Used to gloom, as I perceived emptiness this morning, I felt a little afraid of a looming bout of depression. But I held back from adding meaning to this spaciousness that in the past would have felt scary, deficient. I could sense the old habit of waking up to a gloomy reality avid to take root again. Since the Ketamine treatment, however, it has been almost as though old habits have been trying to recreate their previous synaptic network of a perception inclined toward suffering, but without success.
Trauma biases the nervous system toward a state of hyper-arousal in which there is a constant anticipation of threats, even when they are not present. In a healthy individual, arousal happens when there is a real threat to defend from, and it is relaxed once the threat is no longer present. A similar process happens with depression: there might not be a reason for gloom, but since gloom is the deep groove developed in the nervous system, toward gloom I slide, inevitably.
But my habits seem to have lost momentum. I, as the center of volition, have also been more successful at keeping meaning-making at bay. The combination of the two seems to be interrupting the loop that before used to rule my life. The more I see this process, the more I put energy into reframing my experience, thus strengthening the new neuropathways being developed in my post-Ketamine brain.
But I am careful at this point to issue any final statements about how the treatment has impacted me; results will have to stand the trial of time. And I will report accordingly.
In the presence of emptiness this morning, excited with what might be taking place in my brain, I wondered how to make the most of my new synapses, and I chose a different strategy. Before, when emotionally stuck, I resorted to one of Peter Levine’s Somatic Experiencing strategies to deal with trauma. Roughly, “pendulation" is the shifting of attention from where in the body I feel the frozenness, the stuckness, to an area that feels “neutral,” without the intensity of the one consuming all of my psychic and emotional energy. According to Levine, the alternation between the locus of intensity and the neutral one, helps to regulate the nervous system and to bring it down from its hyper-arousal state.
I wasn’t feeling frozen now, but I wanted to change the object of my awareness for the sake of exploration. So instead of remaining within the physical edges of my body, I expanded its felt sense farther and farther out to include the house where I’m staying, and the property where it sits. Simply putting it, it was a cognitive command to alter my inner perception of where my body ended. I liked this exploration and I continued the practice.
Here, time moved very slowly and experience seemed devoid of unfoldment. I kept inquiring, looking for a lesson here, a cue of direction, an insight. While being still, paradoxically, the inner landscape continually shifted, and I was again aware that changes were actualy taking place.
Suddenly, slightly jolted as though having had a double-take, I found myself at a threshold: I stood right outside the engine room where the steam of longing originates and propagates from. “Wow”, I said to myself, recognizing the implications of where I stood.

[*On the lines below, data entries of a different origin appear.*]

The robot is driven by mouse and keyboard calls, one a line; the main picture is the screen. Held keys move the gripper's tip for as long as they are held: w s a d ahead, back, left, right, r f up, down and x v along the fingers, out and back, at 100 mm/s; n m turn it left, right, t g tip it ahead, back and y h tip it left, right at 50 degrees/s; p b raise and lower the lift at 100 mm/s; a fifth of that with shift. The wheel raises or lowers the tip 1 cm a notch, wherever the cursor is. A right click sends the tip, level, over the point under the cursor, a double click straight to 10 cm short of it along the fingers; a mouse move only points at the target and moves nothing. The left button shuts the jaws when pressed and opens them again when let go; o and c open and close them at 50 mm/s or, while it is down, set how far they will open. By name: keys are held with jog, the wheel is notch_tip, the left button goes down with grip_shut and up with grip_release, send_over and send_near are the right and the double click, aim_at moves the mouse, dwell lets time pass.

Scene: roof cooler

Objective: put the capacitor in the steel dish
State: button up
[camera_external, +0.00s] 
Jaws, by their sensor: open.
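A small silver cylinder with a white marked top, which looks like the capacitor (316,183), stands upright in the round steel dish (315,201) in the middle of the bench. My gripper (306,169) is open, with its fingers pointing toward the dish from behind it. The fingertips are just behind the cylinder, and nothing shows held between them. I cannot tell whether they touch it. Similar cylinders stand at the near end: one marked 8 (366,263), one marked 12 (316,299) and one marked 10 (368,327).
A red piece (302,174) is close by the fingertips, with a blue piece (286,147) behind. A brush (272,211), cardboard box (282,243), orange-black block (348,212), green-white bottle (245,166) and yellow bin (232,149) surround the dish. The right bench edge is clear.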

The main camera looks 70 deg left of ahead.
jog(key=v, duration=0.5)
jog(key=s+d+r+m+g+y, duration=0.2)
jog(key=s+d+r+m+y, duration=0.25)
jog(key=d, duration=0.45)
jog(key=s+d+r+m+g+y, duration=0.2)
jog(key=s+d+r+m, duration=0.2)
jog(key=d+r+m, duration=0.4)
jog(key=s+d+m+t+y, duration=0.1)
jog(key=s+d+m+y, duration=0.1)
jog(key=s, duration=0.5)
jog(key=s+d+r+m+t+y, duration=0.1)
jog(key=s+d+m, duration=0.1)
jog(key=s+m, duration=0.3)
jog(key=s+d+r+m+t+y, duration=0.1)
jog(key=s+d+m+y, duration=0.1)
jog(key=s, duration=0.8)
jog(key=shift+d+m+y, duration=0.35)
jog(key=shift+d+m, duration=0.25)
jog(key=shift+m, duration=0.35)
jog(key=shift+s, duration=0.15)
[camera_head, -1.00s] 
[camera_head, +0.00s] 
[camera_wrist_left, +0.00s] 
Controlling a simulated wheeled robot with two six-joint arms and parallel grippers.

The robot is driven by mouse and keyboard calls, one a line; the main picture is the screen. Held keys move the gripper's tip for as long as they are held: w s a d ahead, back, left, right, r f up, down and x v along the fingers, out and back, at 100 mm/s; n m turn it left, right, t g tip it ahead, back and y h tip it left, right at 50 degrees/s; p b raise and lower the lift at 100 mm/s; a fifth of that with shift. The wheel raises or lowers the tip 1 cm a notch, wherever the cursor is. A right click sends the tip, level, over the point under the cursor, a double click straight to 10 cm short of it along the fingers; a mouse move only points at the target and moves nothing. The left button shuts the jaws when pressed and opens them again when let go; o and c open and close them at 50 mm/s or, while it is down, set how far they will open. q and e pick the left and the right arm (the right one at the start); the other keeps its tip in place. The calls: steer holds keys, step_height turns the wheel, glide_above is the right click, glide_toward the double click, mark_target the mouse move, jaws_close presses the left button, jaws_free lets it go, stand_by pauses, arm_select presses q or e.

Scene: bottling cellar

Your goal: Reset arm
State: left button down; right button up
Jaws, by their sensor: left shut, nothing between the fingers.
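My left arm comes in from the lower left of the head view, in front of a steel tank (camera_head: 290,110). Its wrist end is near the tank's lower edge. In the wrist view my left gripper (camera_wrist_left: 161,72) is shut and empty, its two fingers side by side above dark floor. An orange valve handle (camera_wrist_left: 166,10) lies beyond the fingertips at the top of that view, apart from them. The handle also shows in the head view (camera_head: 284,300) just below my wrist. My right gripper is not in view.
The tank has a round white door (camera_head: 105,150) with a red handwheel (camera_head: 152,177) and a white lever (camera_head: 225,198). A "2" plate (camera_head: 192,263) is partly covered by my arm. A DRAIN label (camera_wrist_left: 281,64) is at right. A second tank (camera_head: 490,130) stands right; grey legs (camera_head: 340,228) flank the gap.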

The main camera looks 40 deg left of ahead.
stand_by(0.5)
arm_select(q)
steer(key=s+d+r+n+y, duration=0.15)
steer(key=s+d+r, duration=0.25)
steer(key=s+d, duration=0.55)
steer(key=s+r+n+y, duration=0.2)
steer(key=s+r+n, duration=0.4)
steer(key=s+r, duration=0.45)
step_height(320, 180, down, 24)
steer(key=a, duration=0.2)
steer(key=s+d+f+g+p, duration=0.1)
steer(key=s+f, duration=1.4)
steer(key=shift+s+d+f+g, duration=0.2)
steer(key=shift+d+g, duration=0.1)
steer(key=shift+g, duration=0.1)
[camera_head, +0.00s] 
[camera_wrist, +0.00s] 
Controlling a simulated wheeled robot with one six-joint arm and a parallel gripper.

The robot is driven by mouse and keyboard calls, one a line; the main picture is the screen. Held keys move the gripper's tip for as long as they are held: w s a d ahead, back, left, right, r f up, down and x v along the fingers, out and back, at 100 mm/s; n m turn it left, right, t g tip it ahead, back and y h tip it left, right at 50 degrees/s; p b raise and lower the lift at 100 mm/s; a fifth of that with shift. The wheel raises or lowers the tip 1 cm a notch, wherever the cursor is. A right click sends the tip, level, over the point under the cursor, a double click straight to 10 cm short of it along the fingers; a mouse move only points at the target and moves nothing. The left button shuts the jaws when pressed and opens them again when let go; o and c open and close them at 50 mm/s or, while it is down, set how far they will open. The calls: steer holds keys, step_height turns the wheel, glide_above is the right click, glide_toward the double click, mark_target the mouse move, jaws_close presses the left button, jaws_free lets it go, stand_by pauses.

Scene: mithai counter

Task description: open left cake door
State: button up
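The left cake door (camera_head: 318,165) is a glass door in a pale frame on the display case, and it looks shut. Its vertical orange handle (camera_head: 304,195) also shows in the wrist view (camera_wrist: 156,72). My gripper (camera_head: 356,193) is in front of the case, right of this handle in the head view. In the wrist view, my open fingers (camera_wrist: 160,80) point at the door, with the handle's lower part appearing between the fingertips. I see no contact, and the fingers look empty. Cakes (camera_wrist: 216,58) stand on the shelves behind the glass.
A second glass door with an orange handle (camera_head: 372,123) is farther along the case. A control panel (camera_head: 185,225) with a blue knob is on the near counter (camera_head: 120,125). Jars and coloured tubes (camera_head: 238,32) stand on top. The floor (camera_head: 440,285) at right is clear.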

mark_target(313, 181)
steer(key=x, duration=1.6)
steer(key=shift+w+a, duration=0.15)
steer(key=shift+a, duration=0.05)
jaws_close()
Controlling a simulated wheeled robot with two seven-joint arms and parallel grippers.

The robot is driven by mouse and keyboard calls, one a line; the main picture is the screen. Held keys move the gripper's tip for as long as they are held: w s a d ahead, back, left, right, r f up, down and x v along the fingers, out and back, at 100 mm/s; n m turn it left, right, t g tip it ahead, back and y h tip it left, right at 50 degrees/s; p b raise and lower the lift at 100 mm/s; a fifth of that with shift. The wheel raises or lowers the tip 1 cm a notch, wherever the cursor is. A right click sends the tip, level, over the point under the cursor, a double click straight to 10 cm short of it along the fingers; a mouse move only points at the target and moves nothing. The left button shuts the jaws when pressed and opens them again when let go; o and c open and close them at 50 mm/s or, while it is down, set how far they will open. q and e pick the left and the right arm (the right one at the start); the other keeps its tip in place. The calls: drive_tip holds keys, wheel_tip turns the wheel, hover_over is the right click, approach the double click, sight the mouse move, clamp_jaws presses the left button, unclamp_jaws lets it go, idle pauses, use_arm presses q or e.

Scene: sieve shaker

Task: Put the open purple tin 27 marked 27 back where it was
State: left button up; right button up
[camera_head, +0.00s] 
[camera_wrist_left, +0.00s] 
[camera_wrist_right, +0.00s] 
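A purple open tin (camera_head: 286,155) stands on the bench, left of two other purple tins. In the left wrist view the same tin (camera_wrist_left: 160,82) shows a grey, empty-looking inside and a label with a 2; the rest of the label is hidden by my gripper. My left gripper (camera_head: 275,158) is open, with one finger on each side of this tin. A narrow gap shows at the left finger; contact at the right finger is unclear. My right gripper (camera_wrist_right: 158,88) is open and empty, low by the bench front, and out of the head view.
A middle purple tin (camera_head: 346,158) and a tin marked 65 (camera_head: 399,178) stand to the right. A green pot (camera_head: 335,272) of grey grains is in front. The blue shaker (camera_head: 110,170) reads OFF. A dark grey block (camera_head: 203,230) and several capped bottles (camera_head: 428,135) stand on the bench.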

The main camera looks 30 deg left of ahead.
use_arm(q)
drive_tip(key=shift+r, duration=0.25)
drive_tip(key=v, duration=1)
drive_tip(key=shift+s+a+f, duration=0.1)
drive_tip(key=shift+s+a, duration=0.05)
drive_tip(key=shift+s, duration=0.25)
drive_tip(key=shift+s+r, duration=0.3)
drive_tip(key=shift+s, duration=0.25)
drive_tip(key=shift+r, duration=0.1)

Still outside the engine room, in what felt like a threshold in my evolution as a human being, I marveled at what was happening here: I was being granted access to the core of my own being.
Perhaps it was the jolting of the surprise, or the wisdom of homeopathic dosage while led in today’s lesson, but the visit ended before I got to enter the room. Still in awe, I no longer had the alertness of before, and awareness shifted elsewhere to no particular object.
I have been up for a few hours since then. I have made the morning coffee and feel the warmth that it creates in my chest as it rolls down past my throat toward my stomach. I sit in my camping chair looking out the sliding glass doors and time feels still now, the only motion perceived in some grass and tree branches swinging to the light breeze outside.
While longing is often an experience of deprivation, here, in the memory of the threshold where I stood while introspecting, I feel the opposite of longing. Here, there is fullness and there is joy.
At times, I wonder if I am using my time wisely in this lifetime. Buddhist teacher Pema Chödron jokingly comments about her meditation practice: “I spend a lot of hours doing absolutely nothing; I am really good at doing nothing.” I too, apparently, do a whole lot of nothing while investigating the truth in my inner experience. At times, I fear that I am not “producing” enough on the outside, as everyone else seems to be. Other times it feels like I’ve found gold, and the eagerness of my quest is justified. But regardless of results, this is the only way that I know how to live my life, and that I am honoring this opportunity of being alive and the time that I have left here.